Re: [PATCH 3/6] cpufreq: schedutil: ensure max frequency while running RT/DL tasks

From: Patrick Bellasi
Date: Wed Mar 15 2017 - 10:45:04 EST


On 15-Mar 12:52, Rafael J. Wysocki wrote:
> On Friday, March 03, 2017 12:38:30 PM Patrick Bellasi wrote:
> > On 03-Mar 14:01, Viresh Kumar wrote:
> > > On 02-03-17, 15:45, Patrick Bellasi wrote:
> > > > diff --git a/kernel/sched/cpufreq_schedutil.c b/kernel/sched/cpufreq_schedutil.c
> > > > @@ -293,15 +305,29 @@ static void sugov_update_shared(struct update_util_data *hook, u64 time,
> > > > if (curr == sg_policy->thread)
> > > > goto done;
> > > >
> > > > + /*
> > > > + * While RT/DL tasks are running we do not want FAIR tasks to
> > > > + * overwrite this CPU's flags, still we can update utilization and
> > > > + * frequency (if required/possible) to be fair with these tasks.
> > > > + */
> > > > + rt_mode = task_has_dl_policy(curr) ||
> > > > + task_has_rt_policy(curr) ||
> > > > + (flags & SCHED_CPUFREQ_RT_DL);
> > > > + if (rt_mode)
> > > > + sg_cpu->flags |= flags;
> > > > + else
> > > > + sg_cpu->flags = flags;
> > >
> > > This looks so hacked up :)
> >
> > It is... a bit... :)
> >
> > > Wouldn't it be better to let the scheduler tell us what all kind of tasks it has
> > > in the rq of a CPU and pass a mask of flags?
> >
> > That would definitively report a more consistent view of what's going
> > on on each CPU.
> >
> > > I think it wouldn't be difficult (or time consuming) for the
> > > scheduler to know that, but I am not 100% sure.
> >
> > Main issue perhaps is that cpufreq_update_{util,this_cpu} are
> > currently called by the scheduling classes codes and not from the core
> > scheduler. However I agree that it should be possible to build up such
> > information and make it available to the scheduling classes code.
> >
> > I'll have a look at that.
> >
> > > IOW, the flags field in cpufreq_update_util() will represent all tasks in the
> > > rq, instead of just the task that is getting enqueued/dequeued..
> > >
> > > And obviously we need to get some utilization numbers for the RT and DL tasks
> > > going forward, switching to max isn't going to work for ever :)
> >
> > Regarding this last point, there are WIP patches Juri is working on to
> > feed DL demands to schedutil, his presentation at last ELC partially
> > covers these developments:
> > https://www.youtube.com/watch?v=wzrcWNIneWY&index=37&list=PLbzoR-pLrL6pSlkQDW7RpnNLuxPq6WVUR
> >
> > Instead, RT tasks are currently covered by an rt_avg metric which we
> > already know is not fitting for most purposes.
> > It seems that the main goal is twofold: move people to DL whenever
> > possible otherwise live with the go-to-max policy which is the only
> > sensible solution to satisfy the RT's class main goal, i.e. latency
> > reduction.
> >
> > Of course such a go-to-max policy for all RT tasks we already know
> > that is going to destroy energy on many different mobile scenarios.
> >
> > As a possible mitigation for that, while still being compliant with
> > the main RT's class goal, we recently posted the SchedTune v3
> > proposal:
> > https://lkml.org/lkml/2017/2/28/355
> >
> > In that proposal, the simple usage of CGroups and the new capacity_max
> > attribute of the (existing) CPU controller should allow to define what
> > is the "max" value which is just enough to match the latency
> > constraints of a mobile application without sacrificing too much
> > energy.

Given the following interesting question, let's add Thomas Gleixner to
the discussion, which can be interested in sharing his viewpoint.

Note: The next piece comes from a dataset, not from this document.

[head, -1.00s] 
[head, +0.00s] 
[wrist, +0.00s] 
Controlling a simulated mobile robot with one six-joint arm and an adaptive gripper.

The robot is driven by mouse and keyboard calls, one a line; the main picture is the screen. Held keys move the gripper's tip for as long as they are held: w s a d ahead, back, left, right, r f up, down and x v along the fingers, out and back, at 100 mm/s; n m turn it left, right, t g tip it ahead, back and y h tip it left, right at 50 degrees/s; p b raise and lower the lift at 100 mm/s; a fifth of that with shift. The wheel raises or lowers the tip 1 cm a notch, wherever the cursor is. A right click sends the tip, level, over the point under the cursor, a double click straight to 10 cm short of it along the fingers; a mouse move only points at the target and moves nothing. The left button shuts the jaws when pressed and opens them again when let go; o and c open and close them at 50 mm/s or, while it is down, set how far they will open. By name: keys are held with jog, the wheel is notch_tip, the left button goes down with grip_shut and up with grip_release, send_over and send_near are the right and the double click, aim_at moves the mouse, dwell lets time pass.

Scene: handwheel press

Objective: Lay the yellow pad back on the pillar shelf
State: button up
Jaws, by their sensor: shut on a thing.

> And who's going to figure out what "max" value is most suitable? And how?

That's usually up to the system profiling which is part of the
platform optimizations and tunings.
For example it's possible to run experiments to measure the bandwidth
and (completion) latency requirements from the RT workloads.

It's something which people developing embedded/mobile systems are
quite aware of. I'm also quite confident on saying that most of
them can agree that just going to the max OPP, each and every time a
RT task becomes RUNNABLE, it is something which is more likely to hurt
than to give benefits.

AFAIK the current policy (i.e. "go to max") has been adopted for the
following main reasons, which I'm reporting with some observations.


.:: Missing of a suitable utilization metric for RT tasks

There is actually a utilization signal (rq->rt_avg) but it has been
verified to be "too slow" for the practical usage of driving OPP
selection.
Other possibilities are perhaps under exploration but they are not
yet there.


.:: Promote the migration from RT to DEADLINE

Which makes a lot of sens for many existing use-cases, starting from
Android as well. However, it's also true that we cannot (at least yet)
split the world in DEALINE vs FAIR.
There is still, and there will be, a fair amount of RT tasks which
just it makes sense to serve at best both from the performance as
well as the power/energy standpoint.


.:: Because RT is all about "reducing latencies"

Running at the maximum OPP is certainly the best way to aim for the
minimum latencies but... RT is about doing things "in time", which
does not imply "as fast as possible".
There can be many different workloads where a lower OPP is just good
enough to meet the expected soft RT behaviors provided by the Linux
RT scheduler.


All that considered, the modifications proposed in this series,
combined with other bits which are for discussion in this [1] other
posting, can work together to provide a better and more tunable OPP
selection policy for RT tasks.

> Thanks,
> Rafael

Cheers Patrick

[1] https://lkml.org/lkml/2017/2/28/355

--
#include <best/regards.h>

Patrick Bellasi